Lacassin depuis le 12, Demeure le 18, Esnault le 29 août 2008, trois passionnés : tous sont en vacances d’été. Absents, partis sans laisser d’adresse. Ne cherchons pas : ils sont au premier rang dans la salle obscure, où le cinéma est permanent.


Nous nous rencontrâmes, Francis Lacassin et moi, à l’est d’Alès (où il naquit en 1931), uniformément vêtus et sentant le sable réchauffé.
Déjà, il ne rêvait que de redonner vie à des textes introuvables, de faire reconnaître des auteurs méconnus, de parler de Simenon avec Narcejac et de Judex avec Franju.

Il vint à Lyon pour les premiers pas des "Films du Galion", réalisant avec Raymond Bellour, sur une douzaine de courts métrages, Mon ami Mandrin (1960).
Nous projetions des copies FLAM de Fescourt et cherchions en Ardèche des villages oubliés…

Il prépara des émissions de télévision avec Michel Subiela ; avec Alain Resnais, posa les jalons d’une science aux allures de fiction, celle des bandes dessinées, qu’il portera jusqu’en Sorbonne.
Sans avoir rien du diplômé classique : défricheur de sentiers, plutôt, explorateur de l’imaginaire, la plume à la main. "J’ai écrit plus de 500 préfaces, assurait-il. Je suis aussi champion de billard, sans boules : avec scalpel". Cet homme jovial mais de santé fragile, discret, voire secret, aimait avant tout le travail de recherche. Il pouvait commencer dans sa bibliothèque : 35 000 volumes.

Pour assouvir sa passion, il lui fallait séduire des éditeurs : ce furent Jean-Jacques Pauvert (Tarzan), Éric Losfeld (Clouzot), Christian Bourgois et Guy Schoeller surtout, qui en "10 x 18" puis pour "Bouquins", lui permettront d’éditer Jack London, Casanova et bien d’autres. Son dernier titre : un "inattendu" Alexandre Dumas.
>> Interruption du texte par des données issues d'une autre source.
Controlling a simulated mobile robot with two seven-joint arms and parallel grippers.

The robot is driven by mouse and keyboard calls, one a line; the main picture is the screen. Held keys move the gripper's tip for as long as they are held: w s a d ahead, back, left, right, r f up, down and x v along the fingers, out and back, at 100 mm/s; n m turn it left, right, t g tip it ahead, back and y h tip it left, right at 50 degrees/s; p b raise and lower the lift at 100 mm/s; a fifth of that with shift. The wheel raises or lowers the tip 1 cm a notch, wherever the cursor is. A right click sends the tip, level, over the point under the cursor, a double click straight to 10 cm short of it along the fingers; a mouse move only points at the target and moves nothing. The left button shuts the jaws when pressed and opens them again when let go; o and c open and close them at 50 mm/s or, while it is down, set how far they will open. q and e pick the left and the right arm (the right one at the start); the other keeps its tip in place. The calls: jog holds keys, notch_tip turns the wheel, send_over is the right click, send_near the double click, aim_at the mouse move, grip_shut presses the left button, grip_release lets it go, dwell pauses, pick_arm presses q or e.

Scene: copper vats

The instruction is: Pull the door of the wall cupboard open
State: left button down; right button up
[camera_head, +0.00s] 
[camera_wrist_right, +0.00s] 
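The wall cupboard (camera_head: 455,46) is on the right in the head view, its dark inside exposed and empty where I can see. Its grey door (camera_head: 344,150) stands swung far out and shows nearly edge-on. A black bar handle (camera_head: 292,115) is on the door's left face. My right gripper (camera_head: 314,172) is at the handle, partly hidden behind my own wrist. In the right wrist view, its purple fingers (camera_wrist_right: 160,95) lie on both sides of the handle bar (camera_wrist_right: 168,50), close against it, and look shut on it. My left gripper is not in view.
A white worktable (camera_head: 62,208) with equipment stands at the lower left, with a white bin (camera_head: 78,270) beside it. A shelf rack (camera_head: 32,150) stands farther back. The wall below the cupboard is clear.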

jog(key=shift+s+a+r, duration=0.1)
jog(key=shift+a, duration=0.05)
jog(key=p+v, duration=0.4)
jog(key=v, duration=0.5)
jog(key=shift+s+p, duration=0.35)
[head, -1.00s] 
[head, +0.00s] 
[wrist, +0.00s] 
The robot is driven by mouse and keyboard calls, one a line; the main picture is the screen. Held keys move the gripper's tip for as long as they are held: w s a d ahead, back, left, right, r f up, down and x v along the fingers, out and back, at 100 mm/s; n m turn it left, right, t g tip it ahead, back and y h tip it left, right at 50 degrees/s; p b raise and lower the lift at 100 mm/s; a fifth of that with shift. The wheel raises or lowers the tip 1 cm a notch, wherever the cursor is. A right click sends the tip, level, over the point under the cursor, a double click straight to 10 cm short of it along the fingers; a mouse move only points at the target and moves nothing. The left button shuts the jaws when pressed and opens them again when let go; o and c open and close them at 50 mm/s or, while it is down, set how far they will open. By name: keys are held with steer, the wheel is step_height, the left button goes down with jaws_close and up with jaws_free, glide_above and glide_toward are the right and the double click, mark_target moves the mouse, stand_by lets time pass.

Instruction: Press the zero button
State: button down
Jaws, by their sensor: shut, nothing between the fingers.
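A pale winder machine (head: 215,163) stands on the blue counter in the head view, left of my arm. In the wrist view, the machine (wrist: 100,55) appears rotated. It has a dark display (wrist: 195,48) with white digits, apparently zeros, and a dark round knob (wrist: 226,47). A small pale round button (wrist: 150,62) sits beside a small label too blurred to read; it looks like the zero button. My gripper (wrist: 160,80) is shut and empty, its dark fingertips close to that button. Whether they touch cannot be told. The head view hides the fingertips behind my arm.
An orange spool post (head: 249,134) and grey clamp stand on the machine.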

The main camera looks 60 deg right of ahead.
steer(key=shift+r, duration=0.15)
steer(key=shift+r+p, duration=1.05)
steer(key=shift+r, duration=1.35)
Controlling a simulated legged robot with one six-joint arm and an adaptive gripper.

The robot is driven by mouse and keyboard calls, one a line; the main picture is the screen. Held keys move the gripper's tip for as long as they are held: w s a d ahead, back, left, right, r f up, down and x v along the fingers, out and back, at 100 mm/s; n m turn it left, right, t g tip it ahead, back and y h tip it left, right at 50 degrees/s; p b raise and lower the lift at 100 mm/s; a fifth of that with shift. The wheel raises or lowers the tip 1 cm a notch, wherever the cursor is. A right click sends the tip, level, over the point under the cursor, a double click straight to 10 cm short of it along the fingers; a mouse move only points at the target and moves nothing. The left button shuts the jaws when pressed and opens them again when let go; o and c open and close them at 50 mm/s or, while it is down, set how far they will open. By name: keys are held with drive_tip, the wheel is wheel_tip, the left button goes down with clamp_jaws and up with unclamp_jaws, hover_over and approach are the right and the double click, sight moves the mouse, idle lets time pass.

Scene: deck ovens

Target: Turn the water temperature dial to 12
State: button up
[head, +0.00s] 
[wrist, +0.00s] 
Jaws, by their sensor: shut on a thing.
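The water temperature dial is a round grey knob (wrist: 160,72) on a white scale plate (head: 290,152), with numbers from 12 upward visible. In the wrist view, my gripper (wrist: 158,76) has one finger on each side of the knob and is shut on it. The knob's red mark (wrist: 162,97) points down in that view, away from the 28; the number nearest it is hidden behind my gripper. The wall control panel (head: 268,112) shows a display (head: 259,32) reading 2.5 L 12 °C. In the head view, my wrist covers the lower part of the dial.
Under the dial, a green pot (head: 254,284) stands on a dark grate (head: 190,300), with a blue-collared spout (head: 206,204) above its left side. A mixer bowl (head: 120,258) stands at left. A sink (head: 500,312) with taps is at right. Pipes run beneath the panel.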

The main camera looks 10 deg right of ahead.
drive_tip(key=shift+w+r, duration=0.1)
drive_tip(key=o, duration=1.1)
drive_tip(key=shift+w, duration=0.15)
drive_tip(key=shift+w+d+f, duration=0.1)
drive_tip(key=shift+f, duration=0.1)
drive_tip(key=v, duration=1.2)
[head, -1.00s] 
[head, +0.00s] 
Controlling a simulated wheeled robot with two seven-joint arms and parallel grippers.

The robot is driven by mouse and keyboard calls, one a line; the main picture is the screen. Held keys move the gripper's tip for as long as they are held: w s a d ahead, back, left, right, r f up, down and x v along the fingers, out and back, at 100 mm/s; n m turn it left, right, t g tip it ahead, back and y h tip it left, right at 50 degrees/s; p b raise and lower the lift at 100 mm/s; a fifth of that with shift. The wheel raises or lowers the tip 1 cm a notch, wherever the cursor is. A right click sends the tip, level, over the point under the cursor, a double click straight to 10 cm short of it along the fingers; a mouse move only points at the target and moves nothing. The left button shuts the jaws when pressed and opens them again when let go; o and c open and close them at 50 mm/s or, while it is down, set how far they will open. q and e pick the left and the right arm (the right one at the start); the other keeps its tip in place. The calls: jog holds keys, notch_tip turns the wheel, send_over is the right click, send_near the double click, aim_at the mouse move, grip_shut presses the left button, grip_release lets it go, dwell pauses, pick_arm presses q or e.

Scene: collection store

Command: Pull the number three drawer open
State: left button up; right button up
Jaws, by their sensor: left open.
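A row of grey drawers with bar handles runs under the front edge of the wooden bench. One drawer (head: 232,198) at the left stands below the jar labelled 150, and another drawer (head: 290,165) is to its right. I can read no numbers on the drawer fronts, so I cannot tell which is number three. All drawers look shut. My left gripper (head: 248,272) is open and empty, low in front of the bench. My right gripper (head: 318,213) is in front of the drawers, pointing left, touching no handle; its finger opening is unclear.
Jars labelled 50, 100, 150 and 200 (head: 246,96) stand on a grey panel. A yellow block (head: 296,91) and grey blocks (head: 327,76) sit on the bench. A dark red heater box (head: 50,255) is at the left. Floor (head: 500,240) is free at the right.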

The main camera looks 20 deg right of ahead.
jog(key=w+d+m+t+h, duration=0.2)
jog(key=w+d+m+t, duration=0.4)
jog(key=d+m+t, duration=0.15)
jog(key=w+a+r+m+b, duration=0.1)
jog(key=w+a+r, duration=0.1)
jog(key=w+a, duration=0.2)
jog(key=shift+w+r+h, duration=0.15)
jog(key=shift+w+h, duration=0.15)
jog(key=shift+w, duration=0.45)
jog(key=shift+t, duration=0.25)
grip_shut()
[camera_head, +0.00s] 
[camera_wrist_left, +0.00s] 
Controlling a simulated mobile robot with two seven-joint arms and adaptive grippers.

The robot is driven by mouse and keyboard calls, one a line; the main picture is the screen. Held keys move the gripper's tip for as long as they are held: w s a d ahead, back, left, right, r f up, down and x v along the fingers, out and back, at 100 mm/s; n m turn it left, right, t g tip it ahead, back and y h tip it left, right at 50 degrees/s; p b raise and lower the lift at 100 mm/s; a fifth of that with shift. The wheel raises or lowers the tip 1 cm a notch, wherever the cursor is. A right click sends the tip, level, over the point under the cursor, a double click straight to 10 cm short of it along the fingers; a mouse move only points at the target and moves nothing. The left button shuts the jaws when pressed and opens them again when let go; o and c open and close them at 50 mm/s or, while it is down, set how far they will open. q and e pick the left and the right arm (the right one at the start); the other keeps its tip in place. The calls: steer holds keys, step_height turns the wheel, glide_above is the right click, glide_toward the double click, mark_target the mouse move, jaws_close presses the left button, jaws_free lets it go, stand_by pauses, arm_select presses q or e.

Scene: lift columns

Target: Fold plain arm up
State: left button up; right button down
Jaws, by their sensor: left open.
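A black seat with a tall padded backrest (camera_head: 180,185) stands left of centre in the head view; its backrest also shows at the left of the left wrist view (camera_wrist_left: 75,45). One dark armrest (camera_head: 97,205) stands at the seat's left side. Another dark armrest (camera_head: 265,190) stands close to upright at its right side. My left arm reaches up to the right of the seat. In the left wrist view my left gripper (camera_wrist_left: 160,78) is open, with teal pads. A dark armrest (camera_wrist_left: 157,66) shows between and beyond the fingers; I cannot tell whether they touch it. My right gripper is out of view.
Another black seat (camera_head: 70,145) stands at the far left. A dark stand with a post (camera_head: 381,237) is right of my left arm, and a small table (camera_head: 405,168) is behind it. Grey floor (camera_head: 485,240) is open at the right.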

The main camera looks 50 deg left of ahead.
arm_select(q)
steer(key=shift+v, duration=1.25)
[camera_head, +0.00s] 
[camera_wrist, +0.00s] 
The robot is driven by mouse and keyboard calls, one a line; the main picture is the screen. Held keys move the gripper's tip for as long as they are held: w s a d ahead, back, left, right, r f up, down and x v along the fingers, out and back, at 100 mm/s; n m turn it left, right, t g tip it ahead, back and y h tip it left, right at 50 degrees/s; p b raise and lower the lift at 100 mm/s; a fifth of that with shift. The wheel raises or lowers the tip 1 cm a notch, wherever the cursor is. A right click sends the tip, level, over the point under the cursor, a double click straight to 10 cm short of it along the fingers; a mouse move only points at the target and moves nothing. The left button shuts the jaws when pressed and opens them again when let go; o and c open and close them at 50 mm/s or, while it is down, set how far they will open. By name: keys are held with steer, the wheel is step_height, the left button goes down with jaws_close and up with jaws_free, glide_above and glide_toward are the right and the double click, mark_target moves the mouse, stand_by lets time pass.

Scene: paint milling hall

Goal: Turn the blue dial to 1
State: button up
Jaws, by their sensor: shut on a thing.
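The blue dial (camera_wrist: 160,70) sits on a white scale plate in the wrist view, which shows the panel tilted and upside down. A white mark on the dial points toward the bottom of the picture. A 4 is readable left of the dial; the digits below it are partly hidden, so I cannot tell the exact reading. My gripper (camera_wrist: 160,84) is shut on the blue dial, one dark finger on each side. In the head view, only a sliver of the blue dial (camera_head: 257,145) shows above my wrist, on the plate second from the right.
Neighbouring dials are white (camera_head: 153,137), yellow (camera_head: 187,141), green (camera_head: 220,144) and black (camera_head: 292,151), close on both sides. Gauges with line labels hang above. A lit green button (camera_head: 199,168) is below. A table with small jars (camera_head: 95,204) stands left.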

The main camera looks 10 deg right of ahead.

Avec les films comme avec les livres, il voulait sortir des sentiers rebattus pour étudier minutieusement Alfred Machin, Jean Durand, Henri Fescourt ou Louis Feuillade, Joë Hamman ou Musidora.
À d’autres l’Histoire ! Lacassin voulait sa "contre-histoire". Il ne l’a pas achevée, mais garde l’honneur de l’avoir entrepris.